Four JSB Exact RS pellets went onto 2 distinct groups at 25 yards when the rifle was held using the artillery hold, but I still didn’t settle in as completely as I should have. The “group” on the left looks like a single shot, but I know for a fact that it contains 2 pellets. The group on the right is very obviously two pellets. The distance between the centers of these 4 shots is 0.574 inches.
Why is this bad target such a good thing? Because it clearly shows a phenomenon that happens to all shooters. A small change in the hold sends the pellets/bullets to 2 distinctly different places. How many times have I seen this on the rifle range and blamed my ammunition or rifle? Here’s the proof that it can be caused by just a small change in the hold.
But the learning wasn’t over! The next target I shot was with a fully relaxed artillery hold, but it’s still larger than I would like. What went wrong? Well, perhaps, where I’d my off-hand was the problem. It was back, touching the triggerguard. Maybe, it needs to be more forward with this rifle.
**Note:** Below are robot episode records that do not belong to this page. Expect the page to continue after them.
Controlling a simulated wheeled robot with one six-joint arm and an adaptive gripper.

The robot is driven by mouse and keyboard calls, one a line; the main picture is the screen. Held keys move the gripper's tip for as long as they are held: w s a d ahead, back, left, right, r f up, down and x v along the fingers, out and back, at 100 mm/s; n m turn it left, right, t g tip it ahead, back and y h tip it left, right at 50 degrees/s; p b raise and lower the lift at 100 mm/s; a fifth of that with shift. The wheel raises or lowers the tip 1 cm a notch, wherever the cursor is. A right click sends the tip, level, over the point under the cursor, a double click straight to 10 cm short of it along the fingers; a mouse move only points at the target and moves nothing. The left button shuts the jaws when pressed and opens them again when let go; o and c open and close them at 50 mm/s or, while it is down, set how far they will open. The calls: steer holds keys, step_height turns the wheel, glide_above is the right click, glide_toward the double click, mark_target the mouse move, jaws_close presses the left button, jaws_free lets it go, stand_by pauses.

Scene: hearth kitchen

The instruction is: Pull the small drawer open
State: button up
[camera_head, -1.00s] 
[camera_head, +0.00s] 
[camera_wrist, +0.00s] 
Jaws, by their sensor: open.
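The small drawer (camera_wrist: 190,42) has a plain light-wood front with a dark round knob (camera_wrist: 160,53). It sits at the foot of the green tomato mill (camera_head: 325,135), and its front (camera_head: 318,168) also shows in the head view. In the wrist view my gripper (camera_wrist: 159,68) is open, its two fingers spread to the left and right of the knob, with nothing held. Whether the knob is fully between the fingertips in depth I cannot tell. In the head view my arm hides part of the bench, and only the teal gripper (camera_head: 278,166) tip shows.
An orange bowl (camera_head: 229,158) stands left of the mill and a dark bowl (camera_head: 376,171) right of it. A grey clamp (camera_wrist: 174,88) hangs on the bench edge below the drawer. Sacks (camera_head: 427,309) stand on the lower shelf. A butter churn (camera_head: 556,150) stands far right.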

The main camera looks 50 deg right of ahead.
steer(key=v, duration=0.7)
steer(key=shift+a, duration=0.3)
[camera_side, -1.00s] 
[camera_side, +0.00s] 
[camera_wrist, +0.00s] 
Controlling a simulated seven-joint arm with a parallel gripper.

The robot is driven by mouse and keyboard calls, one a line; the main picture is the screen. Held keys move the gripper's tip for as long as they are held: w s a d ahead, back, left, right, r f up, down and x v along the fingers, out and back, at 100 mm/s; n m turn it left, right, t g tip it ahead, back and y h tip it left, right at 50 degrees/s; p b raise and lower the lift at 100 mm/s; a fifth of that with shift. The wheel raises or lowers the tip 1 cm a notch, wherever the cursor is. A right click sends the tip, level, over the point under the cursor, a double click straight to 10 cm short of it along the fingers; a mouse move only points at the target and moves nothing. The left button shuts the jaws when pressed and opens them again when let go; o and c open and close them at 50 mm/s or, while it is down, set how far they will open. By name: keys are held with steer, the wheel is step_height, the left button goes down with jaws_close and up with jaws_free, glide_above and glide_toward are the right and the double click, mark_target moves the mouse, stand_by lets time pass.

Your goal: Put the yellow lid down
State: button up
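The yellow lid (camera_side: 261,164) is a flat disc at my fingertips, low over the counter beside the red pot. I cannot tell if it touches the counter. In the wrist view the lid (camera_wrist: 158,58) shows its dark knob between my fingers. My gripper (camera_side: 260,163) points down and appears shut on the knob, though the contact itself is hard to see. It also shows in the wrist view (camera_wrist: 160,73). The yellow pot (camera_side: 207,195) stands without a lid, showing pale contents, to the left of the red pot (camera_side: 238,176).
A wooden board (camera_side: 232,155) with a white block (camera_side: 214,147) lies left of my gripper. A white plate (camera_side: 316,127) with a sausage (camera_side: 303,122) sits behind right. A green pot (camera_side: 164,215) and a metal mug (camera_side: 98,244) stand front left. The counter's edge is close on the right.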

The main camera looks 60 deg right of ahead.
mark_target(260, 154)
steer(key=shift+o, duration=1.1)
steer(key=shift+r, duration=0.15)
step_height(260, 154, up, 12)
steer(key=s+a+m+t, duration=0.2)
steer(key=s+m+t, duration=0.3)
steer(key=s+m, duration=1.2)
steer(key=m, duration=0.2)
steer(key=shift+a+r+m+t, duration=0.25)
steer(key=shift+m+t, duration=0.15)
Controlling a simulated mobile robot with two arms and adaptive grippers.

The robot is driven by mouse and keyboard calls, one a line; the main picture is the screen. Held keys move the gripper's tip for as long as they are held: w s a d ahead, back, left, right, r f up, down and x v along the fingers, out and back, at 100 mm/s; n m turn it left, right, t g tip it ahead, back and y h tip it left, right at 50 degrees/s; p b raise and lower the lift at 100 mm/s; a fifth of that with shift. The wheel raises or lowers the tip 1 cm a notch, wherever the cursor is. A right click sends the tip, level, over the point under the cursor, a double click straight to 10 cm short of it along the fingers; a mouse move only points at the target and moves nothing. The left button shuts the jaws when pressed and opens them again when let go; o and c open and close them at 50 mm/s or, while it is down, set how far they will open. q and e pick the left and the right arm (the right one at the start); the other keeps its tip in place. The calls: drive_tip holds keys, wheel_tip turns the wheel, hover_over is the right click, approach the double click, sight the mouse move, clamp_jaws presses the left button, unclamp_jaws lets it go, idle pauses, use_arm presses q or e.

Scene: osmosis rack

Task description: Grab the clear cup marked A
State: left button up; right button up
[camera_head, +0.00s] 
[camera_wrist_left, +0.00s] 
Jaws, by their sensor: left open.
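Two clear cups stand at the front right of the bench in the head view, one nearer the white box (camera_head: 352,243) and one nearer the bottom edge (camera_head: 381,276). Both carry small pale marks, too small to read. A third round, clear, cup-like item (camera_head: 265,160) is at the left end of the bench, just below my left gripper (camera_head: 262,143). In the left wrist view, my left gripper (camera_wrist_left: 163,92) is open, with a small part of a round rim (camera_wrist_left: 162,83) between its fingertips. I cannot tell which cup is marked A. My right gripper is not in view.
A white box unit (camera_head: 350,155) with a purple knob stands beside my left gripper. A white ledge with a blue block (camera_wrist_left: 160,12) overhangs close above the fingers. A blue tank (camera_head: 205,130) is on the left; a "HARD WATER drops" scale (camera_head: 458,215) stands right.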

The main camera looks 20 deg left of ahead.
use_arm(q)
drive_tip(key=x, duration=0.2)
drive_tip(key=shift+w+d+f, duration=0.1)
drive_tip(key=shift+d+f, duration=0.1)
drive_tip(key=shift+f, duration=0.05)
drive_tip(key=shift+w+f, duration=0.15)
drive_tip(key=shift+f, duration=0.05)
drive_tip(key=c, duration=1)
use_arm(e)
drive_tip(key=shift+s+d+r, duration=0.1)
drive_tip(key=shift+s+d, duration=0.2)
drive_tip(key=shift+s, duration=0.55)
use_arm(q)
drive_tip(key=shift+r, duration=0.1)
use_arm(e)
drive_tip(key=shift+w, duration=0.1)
Ten JSB Exact RS pellets went into 0.475 inches at 25 yards when the right artillery hold was combined with the correct settling in. This is the best of the 5 groups fired thus far, but I felt the rifle had more to give.
I slid my hand forward to almost the end of the stock. Then, I shot the final group, which was the best one of the day. Fifty-four shots had been fired before this group was started; yet, when I settled in correctly and used the artillery hold as I was supposed to, this hold produced the best group of the session — 10 shots into 0.405 inches between centers.
This little test turned out to be one of the most important things I’ve done in months because it demonstrates not just the importance of the right hold and settling in but also what can happen when even one of those things isn’t done exactly as it should be.